- **Entries from a robot dataset**

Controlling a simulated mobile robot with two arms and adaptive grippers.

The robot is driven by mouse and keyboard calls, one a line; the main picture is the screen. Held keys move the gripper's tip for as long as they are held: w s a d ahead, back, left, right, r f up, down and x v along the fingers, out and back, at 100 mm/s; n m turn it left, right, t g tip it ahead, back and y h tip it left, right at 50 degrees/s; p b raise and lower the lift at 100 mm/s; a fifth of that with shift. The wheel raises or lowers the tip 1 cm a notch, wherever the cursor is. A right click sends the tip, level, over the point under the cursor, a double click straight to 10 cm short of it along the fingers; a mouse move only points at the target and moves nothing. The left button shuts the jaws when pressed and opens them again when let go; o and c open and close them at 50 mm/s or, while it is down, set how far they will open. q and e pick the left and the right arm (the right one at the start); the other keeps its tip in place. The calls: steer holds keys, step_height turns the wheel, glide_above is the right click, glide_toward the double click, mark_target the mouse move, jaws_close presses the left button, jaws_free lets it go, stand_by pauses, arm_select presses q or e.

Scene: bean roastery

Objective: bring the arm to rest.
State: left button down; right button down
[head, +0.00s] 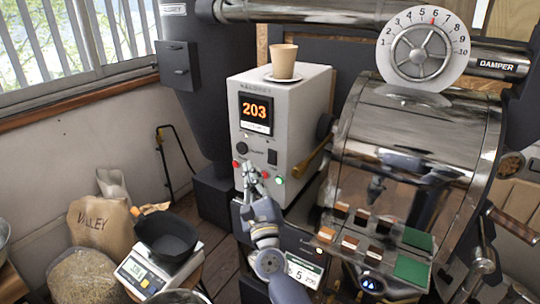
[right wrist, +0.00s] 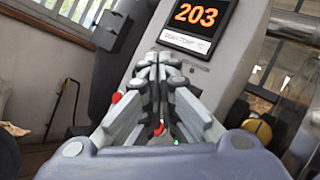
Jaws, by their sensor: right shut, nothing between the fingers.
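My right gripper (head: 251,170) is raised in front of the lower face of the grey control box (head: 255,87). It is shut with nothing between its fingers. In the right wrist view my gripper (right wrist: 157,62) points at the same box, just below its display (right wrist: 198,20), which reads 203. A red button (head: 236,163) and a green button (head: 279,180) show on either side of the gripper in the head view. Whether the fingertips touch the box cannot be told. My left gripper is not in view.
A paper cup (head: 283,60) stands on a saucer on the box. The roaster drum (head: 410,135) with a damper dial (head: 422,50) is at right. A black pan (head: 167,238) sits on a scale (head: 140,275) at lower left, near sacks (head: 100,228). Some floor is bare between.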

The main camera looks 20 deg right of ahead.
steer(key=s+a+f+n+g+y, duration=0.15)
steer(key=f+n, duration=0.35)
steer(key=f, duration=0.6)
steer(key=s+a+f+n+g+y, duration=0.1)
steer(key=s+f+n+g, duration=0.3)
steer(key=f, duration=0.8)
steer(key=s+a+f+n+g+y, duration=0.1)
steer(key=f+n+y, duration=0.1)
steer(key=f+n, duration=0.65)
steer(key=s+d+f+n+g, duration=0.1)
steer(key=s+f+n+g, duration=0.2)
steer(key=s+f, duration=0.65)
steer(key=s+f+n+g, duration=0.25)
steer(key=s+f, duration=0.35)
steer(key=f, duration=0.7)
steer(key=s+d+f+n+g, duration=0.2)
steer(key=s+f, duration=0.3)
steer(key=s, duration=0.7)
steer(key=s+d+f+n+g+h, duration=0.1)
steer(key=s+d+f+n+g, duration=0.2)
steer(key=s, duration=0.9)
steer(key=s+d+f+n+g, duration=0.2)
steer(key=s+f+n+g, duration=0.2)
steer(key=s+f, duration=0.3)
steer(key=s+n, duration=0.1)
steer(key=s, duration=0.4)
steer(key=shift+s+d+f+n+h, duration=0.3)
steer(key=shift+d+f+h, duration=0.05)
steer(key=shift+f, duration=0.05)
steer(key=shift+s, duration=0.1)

...

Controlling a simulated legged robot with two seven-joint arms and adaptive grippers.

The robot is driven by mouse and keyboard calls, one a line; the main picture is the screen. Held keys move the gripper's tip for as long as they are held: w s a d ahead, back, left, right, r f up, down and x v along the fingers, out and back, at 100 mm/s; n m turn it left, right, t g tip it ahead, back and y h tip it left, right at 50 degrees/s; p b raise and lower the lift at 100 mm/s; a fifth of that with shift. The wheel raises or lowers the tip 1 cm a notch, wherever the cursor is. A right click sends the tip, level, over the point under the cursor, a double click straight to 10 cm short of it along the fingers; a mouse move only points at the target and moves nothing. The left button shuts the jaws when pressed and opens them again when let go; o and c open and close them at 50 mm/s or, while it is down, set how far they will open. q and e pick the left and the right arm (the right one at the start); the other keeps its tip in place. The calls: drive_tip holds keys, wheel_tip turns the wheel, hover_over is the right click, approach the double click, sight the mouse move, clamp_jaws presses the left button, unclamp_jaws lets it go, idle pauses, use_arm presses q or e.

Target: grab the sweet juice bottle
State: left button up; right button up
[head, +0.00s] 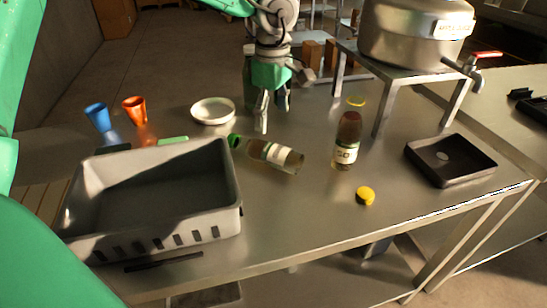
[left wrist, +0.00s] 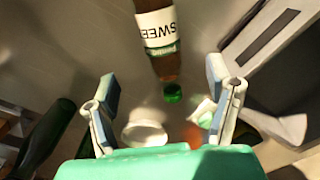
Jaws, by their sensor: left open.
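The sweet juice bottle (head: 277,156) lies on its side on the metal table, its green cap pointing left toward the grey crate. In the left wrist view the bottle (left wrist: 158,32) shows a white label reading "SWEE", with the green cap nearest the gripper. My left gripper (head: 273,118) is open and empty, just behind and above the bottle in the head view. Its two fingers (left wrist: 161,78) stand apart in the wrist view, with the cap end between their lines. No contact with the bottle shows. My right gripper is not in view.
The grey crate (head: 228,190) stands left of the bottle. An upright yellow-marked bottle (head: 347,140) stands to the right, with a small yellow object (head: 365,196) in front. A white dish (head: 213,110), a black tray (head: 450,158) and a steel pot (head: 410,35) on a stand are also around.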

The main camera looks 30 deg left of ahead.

==

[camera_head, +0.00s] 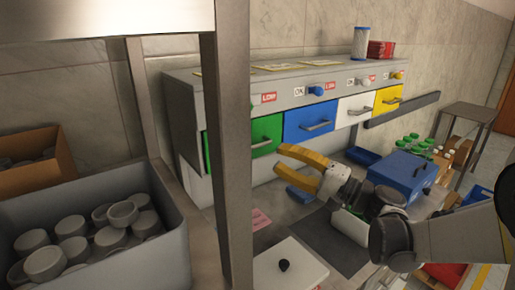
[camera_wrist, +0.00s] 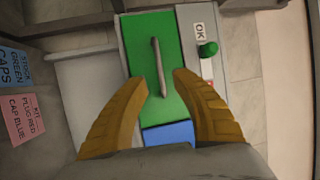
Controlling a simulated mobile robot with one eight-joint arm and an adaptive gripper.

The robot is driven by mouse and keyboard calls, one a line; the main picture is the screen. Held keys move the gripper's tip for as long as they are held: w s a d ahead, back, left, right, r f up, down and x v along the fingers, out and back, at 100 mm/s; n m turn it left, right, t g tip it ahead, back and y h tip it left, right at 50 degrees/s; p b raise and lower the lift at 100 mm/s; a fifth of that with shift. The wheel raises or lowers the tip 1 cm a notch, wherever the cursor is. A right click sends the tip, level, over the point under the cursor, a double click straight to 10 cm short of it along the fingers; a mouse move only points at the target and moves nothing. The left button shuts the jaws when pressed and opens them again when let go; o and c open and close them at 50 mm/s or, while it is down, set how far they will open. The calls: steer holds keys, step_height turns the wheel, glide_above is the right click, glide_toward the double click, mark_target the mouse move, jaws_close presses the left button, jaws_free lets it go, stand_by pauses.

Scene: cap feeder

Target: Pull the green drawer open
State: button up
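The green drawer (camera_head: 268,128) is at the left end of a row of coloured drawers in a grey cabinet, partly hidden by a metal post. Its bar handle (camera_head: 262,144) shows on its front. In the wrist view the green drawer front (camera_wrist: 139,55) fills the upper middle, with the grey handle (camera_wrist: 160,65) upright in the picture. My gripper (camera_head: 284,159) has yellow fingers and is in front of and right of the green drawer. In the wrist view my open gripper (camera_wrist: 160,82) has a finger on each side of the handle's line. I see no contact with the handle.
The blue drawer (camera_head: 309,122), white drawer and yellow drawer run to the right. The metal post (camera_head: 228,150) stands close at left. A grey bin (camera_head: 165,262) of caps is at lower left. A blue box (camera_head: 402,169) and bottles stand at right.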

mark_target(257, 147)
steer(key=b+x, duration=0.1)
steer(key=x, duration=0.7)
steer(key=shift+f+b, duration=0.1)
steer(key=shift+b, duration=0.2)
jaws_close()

- **What needs to be done**
From the records above, repeat exactly the lines from the one with "Jaws, by their sensor: left open." through the one with "The main camera looks 30 deg left of ahead.", both included.

- **Exercise result**
Jaws, by their sensor: left open.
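The sweet juice bottle (head: 277,156) lies on its side on the metal table, its green cap pointing left toward the grey crate. In the left wrist view the bottle (left wrist: 158,32) shows a white label reading "SWEE", with the green cap nearest the gripper. My left gripper (head: 273,118) is open and empty, just behind and above the bottle in the head view. Its two fingers (left wrist: 161,78) stand apart in the wrist view, with the cap end between their lines. No contact with the bottle shows. My right gripper is not in view.
The grey crate (head: 228,190) stands left of the bottle. An upright yellow-marked bottle (head: 347,140) stands to the right, with a small yellow object (head: 365,196) in front. A white dish (head: 213,110), a black tray (head: 450,158) and a steel pot (head: 410,35) on a stand are also around.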

The main camera looks 30 deg left of ahead.

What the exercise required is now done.